La storia

Hofer, la prima altoatesina senza ossigeno sugli 8.000 

Nel ’91 la salita del Cho Oyu, 15 anni dopo lo Shisha Pangma. La straordinaria alpinista della Val di Vizze ha appena compiuto 70 anni e ha collezionato imprese ovunque: «Ma sono una scalatrice normale»  


Fausto Da Deppo


VAL D'ISARCO. Gabi Hofer dice di essere “un’alpinista normale”. Perché scalate e attraversate su roccia, neve e ghiaccio non sono e non sono state la sua professione. Ma è stata la prima donna altoatesina ad aver conquistato degli Ottomila senza l’aiuto dell’ossigeno.

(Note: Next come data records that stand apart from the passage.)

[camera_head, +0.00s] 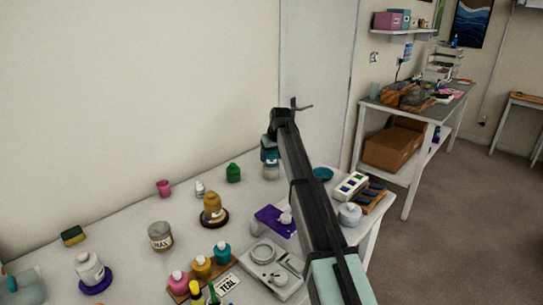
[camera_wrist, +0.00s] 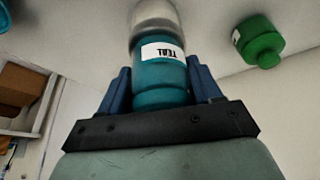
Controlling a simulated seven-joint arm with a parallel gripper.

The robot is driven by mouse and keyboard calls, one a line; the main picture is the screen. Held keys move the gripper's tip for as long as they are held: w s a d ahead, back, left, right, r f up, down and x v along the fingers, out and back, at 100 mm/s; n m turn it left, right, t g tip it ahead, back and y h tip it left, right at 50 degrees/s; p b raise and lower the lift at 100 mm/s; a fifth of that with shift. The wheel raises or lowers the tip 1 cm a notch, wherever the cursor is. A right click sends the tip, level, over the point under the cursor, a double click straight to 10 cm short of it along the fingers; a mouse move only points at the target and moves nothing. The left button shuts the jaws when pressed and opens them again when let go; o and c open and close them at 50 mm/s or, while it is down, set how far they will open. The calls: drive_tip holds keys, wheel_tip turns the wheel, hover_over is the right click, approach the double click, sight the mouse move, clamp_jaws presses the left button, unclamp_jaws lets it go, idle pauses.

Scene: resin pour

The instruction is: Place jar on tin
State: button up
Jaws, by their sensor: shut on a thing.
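My gripper (camera_wrist: 160,90) is shut on a teal jar (camera_wrist: 158,88) with a white TEAL label, one blue finger on each side. The label reads upside down in the wrist view. A pale rounded part (camera_wrist: 155,14) lies beyond the jar's far end; I cannot tell whether it belongs to the jar or is a separate thing under it. In the head view the held jar (camera_head: 270,157) is at the back of the table, partly hidden by my arm. A round container labelled WAX (camera_head: 160,238), perhaps the tin, stands at the table's left middle.
A green jar (camera_head: 233,173) stands left of the held jar and shows in the wrist view (camera_wrist: 262,42). A pink cup (camera_head: 163,188), an amber bottle (camera_head: 213,206) and a teal dish (camera_head: 322,174) are nearby. Several coloured bottles and a scale (camera_head: 268,254) crowd the front.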

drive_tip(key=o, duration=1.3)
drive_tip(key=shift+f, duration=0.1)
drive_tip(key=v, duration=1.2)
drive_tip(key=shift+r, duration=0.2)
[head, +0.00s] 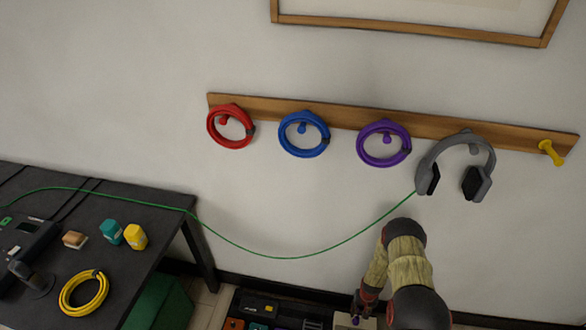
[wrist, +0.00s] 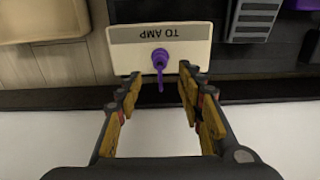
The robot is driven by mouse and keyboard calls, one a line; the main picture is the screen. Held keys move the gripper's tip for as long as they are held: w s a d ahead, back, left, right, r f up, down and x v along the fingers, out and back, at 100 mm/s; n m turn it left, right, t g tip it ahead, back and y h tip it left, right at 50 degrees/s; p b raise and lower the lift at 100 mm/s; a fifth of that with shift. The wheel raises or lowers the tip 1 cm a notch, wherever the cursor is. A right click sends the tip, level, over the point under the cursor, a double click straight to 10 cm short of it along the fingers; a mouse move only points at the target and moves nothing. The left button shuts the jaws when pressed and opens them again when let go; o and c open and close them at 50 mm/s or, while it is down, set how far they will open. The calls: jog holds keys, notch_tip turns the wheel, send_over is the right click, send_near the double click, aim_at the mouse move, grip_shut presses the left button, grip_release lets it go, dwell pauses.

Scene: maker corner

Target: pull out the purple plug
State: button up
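The purple plug (wrist: 160,58) sits in a cream box (wrist: 132,58) with a grey label reading "TO AMP", upside down in the wrist view. A short purple tail hangs from the plug toward my gripper. My gripper (wrist: 159,82) is open, with one finger on each side of the plug's tail and a gap to both. The plug's body appears just beyond the fingertips; I cannot tell the depth between them. In the head view my gripper (head: 361,300) is low, over the cream box (head: 345,321), and mostly hides the plug.
A dark rack or bench with other devices (head: 262,305) lies left of the box. A green cable (head: 290,257) sags across the wall behind my arm. Coiled cables and grey headphones (head: 478,180) hang on a wooden rail above. A dark table (head: 150,200) stands at left.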

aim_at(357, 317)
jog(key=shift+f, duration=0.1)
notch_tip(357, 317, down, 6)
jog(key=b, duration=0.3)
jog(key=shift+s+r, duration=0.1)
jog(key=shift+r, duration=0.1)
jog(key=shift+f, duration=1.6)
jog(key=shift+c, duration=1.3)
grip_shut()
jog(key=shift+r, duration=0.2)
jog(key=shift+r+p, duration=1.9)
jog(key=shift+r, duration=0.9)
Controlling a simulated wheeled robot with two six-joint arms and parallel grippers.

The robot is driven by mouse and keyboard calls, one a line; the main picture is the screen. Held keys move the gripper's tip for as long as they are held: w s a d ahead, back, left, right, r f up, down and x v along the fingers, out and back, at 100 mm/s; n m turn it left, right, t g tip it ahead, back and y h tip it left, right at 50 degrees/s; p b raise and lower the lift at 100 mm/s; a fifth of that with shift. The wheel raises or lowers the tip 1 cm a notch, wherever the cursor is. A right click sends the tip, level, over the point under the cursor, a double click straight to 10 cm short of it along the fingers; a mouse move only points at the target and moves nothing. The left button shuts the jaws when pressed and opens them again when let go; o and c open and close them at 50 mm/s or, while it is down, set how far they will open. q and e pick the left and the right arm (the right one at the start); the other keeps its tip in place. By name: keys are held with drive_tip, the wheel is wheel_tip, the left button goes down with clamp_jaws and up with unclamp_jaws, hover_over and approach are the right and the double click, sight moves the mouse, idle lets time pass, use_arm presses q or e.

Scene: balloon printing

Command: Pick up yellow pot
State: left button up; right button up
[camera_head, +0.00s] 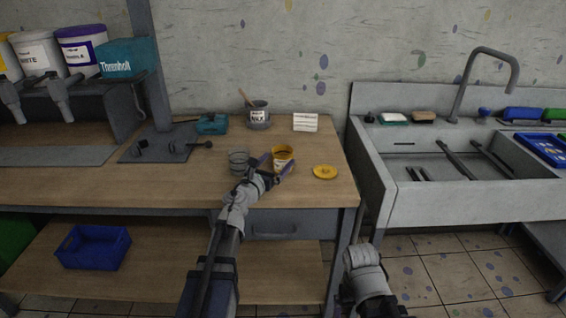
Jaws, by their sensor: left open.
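The yellow pot (284,153) stands upright on the wooden workbench, with its top open and dark inside. A round yellow lid (325,172) lies flat on the bench to its right. My left gripper (273,168) is open at the near side of the pot, its fingers reaching toward the pot's lower part. It hides some of the pot's near side, and I cannot tell whether the fingers touch it. My right arm shows at the bottom right of the middle, in front of the bench; its fingertips cannot be made out.
A grey pot (238,161) stands close left of the yellow pot. Behind are a grey pot with a stick (258,115), a white card (305,122) and a teal object (212,124). A sink (460,180) stands right, beyond a gap.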

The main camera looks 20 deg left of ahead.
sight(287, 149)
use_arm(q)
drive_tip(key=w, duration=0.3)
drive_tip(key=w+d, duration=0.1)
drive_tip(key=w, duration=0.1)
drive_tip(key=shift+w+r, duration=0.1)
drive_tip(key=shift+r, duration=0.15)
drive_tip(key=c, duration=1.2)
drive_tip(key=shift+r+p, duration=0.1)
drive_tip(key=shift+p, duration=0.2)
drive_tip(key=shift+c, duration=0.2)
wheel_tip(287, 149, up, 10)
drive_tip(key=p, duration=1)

Ha iniziato a collezionare imprese fra Himalaya, Africa e Sud America quando aveva 39 anni e due figli. La montagna era sempre stata la sua passione e solo da quel momento, era il 1989, si è presa una fetta di tempo più consistente da spartire con le priorità della famiglia. Anche per questo, Gabi Hofer ripete di essere “un’alpinista normale”, rispetto a quelli che si dedicano anima e corpo alle vette e ai record di alta quota fin dall’istante in cui aprono gli occhi sul mondo.

Hofer ha compito 70 anni sabato scorso e ha festeggiato con il marito Heinrich Eisendle e con i due figli nella casa a Prati, in Val di Vizze. Ma già progetta nuove avventure di scialpinismo e di alpinismo. “Magari non sono più in programma degli Ottomila - spiega insieme al marito - ma qualche cima sulle Dolomiti è sempre alla portata”.

Gli Ottomila raggiunti senza ossigeno nel curriculum di Gabi Hofer sono il Cho Oyu (8201 metri) firmato in vetta nel 1991 e quindici anni dopo lo Shisha Pangma (8046 metri). Poi c’è la spedizione del 1994 nel Karakorum, l’obiettivo gli 8.047 metri di altezza del Broad Peak solo “sfiorato”: a 7.200 metri di quota Gabi e il suo gruppo dovettero tornare indietro, respinti da condizioni meteo che rendevano troppo rischioso l’ultimo “strappo”.

Gabi e il suo gruppo, perché l’“alpinista normale” della Val di Vizze si è sempre mossa individuando mete e organizzando viaggi e ascensioni con un’affiatatissima compagnia di amanti della montagna come lei, esperti alpinisti e amici, gente che mescola in un intreccio magico abilità tecniche, esperienza da vendere e passione sconfinata. Letteralmente sconfinata, a livello di cinque continenti con l’aggiunta dei poli. Tra loro, la guida alpina di Valdaora Hermann Tauber, Roland Erardi e lo stesso marito Heinrich (anche se lui si ritrae un po’ e dice di non amare le destinazioni “sopra i 6 mila metri”).

Sono dai sei ai dieci. Basta un’occhiata e si capiscono, mettono a fuoco traguardi e percorsi per arrivare a tagliarli, a cominciare appunto dal 1989, quando Gabi Hofer ha potuto lasciare per un “attimo” a casa i due figli (avevano 7 e 9 anni) e si è affacciata ai piani alti del pianeta. È stato un inizio di “fuoco” che ha messo in fila tre vulcani oltre i 5 mila metri in Messico, il Popocatepetl (5430 metri), l’Ixtaccihuatl (5240 metri) e il Pico de Orizaba (5720 metri). “Si è visto subito che Gabi era forte - ricorda Erardi - Univa e unisce una resistenza fuori dal comune con una grande determinazione”.

E allora non si è più fermata, l’intero gruppo non si è più fermato: Cina, Nepal, Perù, Kenia, Argentina, il diario di Gabi piazza bandierine ovunque ci sia una montagna da salire o una distesa di neve da solcare. La nota più recente, nel diario, riferisce di un tour scialpinistico realizzato l’anno scorso nella Valle Mamay in Siberia, vicino al lago Baikal. Quest’anno si aggiungerà qualche altra impresa, visto che si sono i 70 anni di Gabi da festeggiare come meritano.